Businesses and consumers will purchase 36 million netbooks in 2010 globally, according to research firm Techaisle, which said Monday that the figure reaffirms its initial forecast released in mid 2009.
Business netbook penetration will be 5.3% and consumer netbook penetration will be 1.8%, said the firm. There will be a "short and transient shift of netbook purchases among consumers from some mature markets into a few newly emerging markets," in 2010, the firm said in a statement. European businesses will continue to adopt netbooks "in decent numbers" during the same timeframe, and they are especially popular with small retail shop owners, Techaisle said.
While netbooks created a strong market in 2009 by their ability to address latent mobility needs, thereby attracting new buyers, starting in 2011 through 2013 or 2014, netbook sales will be on the decline, the firm said. Market expansion will be limited by the "value proposition differential," said Anurag Agrawal, CEO of Techaisle, because "there is no compelling reason for a consumer or a business to buy a netbook as compared to a notebook."
In 2009, netbooks were highly sought after devices because they were new, the economy was down and they were relatively inexpensive, making them attractive to both businesses and consumers, explained Agrawal. "But the important thing was consumers were not buying them in numbers -- because they decided if they spent another $200 they'd get better a notebook." Businesses, on the other hand, were buying netbooks to supplement their main computing devices, he said.

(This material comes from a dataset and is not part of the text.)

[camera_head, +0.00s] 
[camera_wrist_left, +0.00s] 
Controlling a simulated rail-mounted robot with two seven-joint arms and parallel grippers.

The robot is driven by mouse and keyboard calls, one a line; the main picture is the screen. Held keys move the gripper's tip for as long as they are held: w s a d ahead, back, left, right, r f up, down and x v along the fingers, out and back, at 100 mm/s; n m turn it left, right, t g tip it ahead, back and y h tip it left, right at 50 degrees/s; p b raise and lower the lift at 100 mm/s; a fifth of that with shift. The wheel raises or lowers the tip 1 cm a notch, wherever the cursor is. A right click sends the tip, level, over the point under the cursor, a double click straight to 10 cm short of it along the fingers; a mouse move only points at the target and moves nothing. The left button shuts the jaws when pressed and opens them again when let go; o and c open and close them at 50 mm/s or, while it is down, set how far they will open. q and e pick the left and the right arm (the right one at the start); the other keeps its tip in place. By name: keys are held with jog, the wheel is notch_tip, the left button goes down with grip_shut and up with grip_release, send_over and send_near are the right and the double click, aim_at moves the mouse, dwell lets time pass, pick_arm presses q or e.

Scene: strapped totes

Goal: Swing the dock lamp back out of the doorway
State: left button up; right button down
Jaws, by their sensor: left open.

"We were getting feedback from the market that it's not the beginning of an era, but the start of a short trend," added Agrawal. Although netbooks were touted as a great alternative device for emerging markets like Brazil, Russia, India, China, Indonesia, and the Philippines, where PC penetration is very low, consumers did not gravitate to them as expected, he claimed.
Agrawal said netbook vendors need to promote the device to businesses as an alternative for functions that fall short on smartphones, such as PowerPoint presentations, webcams, and web conferencing. "That's where you can open up the market for netbooks,'' he said.
Agrawal claimed netbook forecasts by other research firms are now being revised down since sales have not lived up to expectations and they are only good for internet browsing or taking files on the road.
Techaisle's netbook sales projections are significantly less than what at least one other analyst firm has forecasted. ABI Research recently predicted about 60 million netbooks are expected to ship worldwide this year, a figure that will almost double by 2013. ABI Research also said the netbook market would begin to decline in 2014-2015.